Wednesday, December 2, 2009

Rolling Stones 10: Flowers

The Beatles had Yesterday And Today, the Who would have Magic Bus, and the Rolling Stones have Flowers. Basically, it’s a catching-up LP that collects various singles and tracks that had already been British album tracks to fill the gap until the band’s next real album. But as crass as Capitol had been with the Beatles, at least they never stooped to putting songs on an album that had already appeared on a previous album. Flowers goes over the line with “Lady Jane”, which had been on Aftermath, along with “Ruby Tuesday” and “Let’s Spend The Night Together”, which had only appeared on Between The Buttons not six months before.
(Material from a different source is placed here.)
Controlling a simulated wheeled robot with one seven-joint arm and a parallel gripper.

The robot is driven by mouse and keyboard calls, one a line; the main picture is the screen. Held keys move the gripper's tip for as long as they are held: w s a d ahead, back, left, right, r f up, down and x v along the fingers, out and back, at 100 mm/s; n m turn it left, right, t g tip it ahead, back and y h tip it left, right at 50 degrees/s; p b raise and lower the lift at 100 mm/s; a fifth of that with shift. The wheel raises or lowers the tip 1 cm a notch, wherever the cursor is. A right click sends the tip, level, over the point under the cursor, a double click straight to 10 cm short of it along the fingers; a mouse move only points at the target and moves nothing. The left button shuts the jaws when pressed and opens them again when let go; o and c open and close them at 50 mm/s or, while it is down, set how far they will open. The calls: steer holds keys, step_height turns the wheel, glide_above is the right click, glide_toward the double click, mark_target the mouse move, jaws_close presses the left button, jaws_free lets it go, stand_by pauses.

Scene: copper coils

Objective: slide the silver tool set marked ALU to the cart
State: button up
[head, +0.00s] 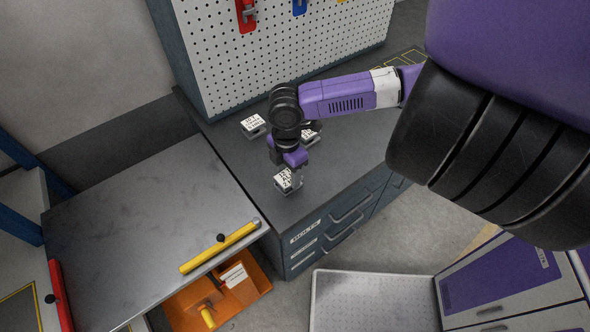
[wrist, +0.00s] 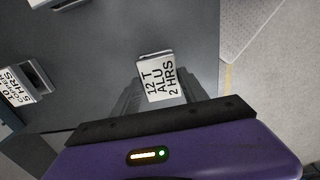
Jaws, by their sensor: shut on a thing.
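The silver tool set with a white label reading 12 T, ALU, 2 HRS (wrist: 158,78) sits between my gripper's fingers in the wrist view. In the head view the same tool set (head: 287,182) is on the dark bench top near its front edge, with my gripper (head: 296,174) right above and around it. My gripper is shut on it. A steel-topped cart with a yellow handle (head: 140,215) stands to the left of the bench, beside its left end. I cannot tell whether the tool set touches the bench.
Two other labelled tool sets, one at the back left (head: 253,125) and one behind my gripper (head: 310,137), stand on the bench (head: 345,150). A perforated tool panel (head: 285,50) rises behind. An orange bin (head: 225,290) is under the cart top. The cart top is mostly clear.

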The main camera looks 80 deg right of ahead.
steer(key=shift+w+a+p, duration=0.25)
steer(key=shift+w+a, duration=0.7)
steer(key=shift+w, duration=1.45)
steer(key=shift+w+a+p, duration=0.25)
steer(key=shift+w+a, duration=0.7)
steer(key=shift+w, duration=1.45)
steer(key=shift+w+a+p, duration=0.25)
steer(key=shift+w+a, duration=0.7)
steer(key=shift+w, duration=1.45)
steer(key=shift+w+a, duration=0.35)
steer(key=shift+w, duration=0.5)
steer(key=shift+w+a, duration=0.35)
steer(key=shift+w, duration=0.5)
Luckily for the average record-buyer, Flowers is pretty damn good, collecting various scattered tracks from the previous year into a cohesive whole. In addition to the three retreads on side one, we get the proto-psychedelic freakout “Have You Seen Your Mother, Baby, Standing In The Shadow?”, the stellar “Out Of Time” and amazingly, a take on the Motown classic “My Girl”.
Side two begins with a pair of tracks from the British Between The Buttons. “Back Street Girl” is a trip to Paris that grows on you, in direct contrast with the noisy “Please Go Home”, a last grasp at the Bo Diddley beat under a Theremin. “Mother’s Little Helper” blamed the drug problem on the middle-aged; like “Take It Or Leave It”, it was featured on the British Aftermath. “Ride On, Baby” was a Jagger/Richards demo unlikely to appear otherwise, while “Sittin’ On A Fence” is a demo that luckily got some exposure, a great tune lifted by the harpsichord over the final verse.

For a hodgepodge, Flowers could have been a lot worse. Clearly, the record label put more thought into the sequencing than they did the artwork. And like all their American LPs, it’s still available on CD, so if you don’t have the songs already, it’s a worthwhile purchase.